When he is the size of a midget Scott meet a fellow midget with whom he does not feel impotent. That does not last long as he keeps shrinking.
Then comes two epic segments of the movie. At the size of two inches he lives in a doll house and has a battle with their house cat, which from that perspective is a fearsome monster and shortly after (as a result of the battle) he gets stuck in the basement. This is a new world and Scott is like stone age man fighting for survival. His enemies are hunger and the terrible monster of a spider. This is existence reduced to the most basic and although he survives his resolution is not physical but rather metaphysical.
I love what they did making him small like this. Frankly I had no idea they were capable of doing this in 57 and doing it so seamlessly. I had thought this would look terrible by today’s standard, but no, it is really impressive. And not only impressive from a technical point of view, but also in how they change our perspective with it so we see how the world looks like when you are a tiny creature. The cat and the spider are just ordinary creatures, not something that would concern us, but if you are less than two inches tall, whoa!!
When you then add the more philosophical aspects this movie shows its true worth. Scott’s impotence as he grows smaller is spot on. We may think it silly, but truly our sense of ability comes from our mastery, especially from a male point of view and losing that mastery is degrading. In a 1950’ies setting where the man in generating the income and is “the master” of his home this is particularly poignant. What mastery do you have left when you are two inches tall?
Life in the basement rewrites this. When he accepts this is an alien world he is ready to master his surroundings. His perspective or measure of things is simply different now. This give him new confidence and his attitude changes until the realization that you are who you are no matter what and that is what finally sets him free.

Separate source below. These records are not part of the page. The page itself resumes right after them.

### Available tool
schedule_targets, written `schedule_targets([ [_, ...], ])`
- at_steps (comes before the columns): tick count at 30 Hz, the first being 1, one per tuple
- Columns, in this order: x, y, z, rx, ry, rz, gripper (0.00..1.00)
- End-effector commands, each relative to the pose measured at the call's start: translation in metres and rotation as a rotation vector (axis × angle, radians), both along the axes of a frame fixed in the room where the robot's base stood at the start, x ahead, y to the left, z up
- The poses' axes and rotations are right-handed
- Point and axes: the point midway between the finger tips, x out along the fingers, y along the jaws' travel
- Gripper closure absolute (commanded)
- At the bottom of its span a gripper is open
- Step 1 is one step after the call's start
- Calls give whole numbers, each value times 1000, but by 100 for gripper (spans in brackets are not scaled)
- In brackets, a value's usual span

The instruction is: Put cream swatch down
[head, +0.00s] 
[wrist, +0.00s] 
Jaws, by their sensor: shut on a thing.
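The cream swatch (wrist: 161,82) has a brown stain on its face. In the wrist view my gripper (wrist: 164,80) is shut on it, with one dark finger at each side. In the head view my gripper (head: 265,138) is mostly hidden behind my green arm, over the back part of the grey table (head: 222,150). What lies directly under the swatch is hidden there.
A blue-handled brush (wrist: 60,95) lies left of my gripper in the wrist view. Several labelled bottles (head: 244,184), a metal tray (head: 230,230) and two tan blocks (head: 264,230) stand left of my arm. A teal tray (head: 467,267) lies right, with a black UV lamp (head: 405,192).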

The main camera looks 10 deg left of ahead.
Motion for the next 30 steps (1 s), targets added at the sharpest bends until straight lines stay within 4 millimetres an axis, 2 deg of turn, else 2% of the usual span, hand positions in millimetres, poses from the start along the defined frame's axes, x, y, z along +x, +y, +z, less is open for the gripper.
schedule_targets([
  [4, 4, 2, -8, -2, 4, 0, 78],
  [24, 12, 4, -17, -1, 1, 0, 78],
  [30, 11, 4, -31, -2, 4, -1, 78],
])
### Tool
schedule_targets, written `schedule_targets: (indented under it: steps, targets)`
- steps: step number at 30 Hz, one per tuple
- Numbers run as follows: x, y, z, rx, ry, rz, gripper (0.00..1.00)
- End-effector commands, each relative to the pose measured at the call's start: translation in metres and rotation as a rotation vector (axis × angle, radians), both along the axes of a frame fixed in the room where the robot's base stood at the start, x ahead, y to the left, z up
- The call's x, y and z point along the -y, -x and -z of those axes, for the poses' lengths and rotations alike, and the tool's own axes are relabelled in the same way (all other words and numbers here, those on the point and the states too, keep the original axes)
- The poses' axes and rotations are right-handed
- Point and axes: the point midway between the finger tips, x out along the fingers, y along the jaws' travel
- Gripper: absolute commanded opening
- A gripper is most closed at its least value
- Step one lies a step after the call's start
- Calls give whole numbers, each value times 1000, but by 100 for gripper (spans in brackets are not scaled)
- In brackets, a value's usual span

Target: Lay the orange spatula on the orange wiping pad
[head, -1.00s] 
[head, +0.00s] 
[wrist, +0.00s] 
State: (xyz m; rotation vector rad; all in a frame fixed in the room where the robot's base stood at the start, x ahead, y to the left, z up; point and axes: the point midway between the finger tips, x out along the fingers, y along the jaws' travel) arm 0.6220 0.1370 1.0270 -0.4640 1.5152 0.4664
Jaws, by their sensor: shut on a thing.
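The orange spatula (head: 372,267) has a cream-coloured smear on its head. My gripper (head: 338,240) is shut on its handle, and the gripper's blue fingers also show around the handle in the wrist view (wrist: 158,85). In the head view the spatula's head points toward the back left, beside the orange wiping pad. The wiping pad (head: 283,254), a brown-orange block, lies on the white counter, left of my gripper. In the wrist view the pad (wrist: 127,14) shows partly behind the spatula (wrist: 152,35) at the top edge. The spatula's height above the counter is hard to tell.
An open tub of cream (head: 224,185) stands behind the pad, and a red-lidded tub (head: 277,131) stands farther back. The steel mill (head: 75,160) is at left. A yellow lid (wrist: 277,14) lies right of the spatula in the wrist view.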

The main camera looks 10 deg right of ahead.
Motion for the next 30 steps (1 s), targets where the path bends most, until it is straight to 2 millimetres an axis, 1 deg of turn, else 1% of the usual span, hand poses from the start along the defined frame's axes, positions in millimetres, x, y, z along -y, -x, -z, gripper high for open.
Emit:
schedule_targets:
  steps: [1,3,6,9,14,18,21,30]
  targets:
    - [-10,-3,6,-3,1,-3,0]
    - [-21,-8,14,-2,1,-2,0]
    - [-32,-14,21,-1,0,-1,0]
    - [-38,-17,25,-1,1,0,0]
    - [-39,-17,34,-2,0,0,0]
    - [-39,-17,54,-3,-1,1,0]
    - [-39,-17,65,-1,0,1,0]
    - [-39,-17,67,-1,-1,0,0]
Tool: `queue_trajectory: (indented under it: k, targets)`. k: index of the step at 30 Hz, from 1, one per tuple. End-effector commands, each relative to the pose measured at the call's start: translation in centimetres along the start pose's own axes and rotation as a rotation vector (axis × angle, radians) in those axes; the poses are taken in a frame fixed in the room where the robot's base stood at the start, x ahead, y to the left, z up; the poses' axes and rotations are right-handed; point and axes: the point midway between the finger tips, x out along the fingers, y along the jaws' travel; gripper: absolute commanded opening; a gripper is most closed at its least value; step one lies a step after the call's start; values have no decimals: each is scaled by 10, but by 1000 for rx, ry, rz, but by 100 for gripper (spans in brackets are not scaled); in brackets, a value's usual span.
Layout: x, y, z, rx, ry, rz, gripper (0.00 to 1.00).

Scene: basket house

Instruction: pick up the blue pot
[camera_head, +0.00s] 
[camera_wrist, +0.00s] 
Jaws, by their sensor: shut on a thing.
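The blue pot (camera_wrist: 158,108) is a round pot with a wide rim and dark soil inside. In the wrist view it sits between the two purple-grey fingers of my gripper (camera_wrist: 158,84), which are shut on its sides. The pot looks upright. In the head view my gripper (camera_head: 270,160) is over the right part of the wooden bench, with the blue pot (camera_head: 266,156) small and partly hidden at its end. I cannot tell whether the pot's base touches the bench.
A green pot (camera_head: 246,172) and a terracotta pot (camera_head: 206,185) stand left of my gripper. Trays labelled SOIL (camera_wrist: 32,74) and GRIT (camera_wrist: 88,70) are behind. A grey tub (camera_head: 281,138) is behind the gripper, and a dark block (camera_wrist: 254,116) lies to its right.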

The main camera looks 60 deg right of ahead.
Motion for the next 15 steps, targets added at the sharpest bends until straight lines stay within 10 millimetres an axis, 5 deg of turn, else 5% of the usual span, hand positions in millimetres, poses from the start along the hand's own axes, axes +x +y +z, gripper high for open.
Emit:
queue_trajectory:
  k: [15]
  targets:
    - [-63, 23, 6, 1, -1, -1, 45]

I raced through this movie and I felt almost cheated by its short running time. Interesting, exciting, fascinating, it is not often I use all these adjectives about these old movies, but they are all deserved. Yes, there is still an element of B to this movie, the actors are no A-listers and the characters could easily have been drawn more detailed, but that would likely have been at the expense of the message of this movie. In its condensed form it stands out clearly and at the end of the day I probably would not change a thing.
So, “The Incredible Shrinking Man” gets my warmest recommendation and I gladly add it to my growing list of pleasant surprises.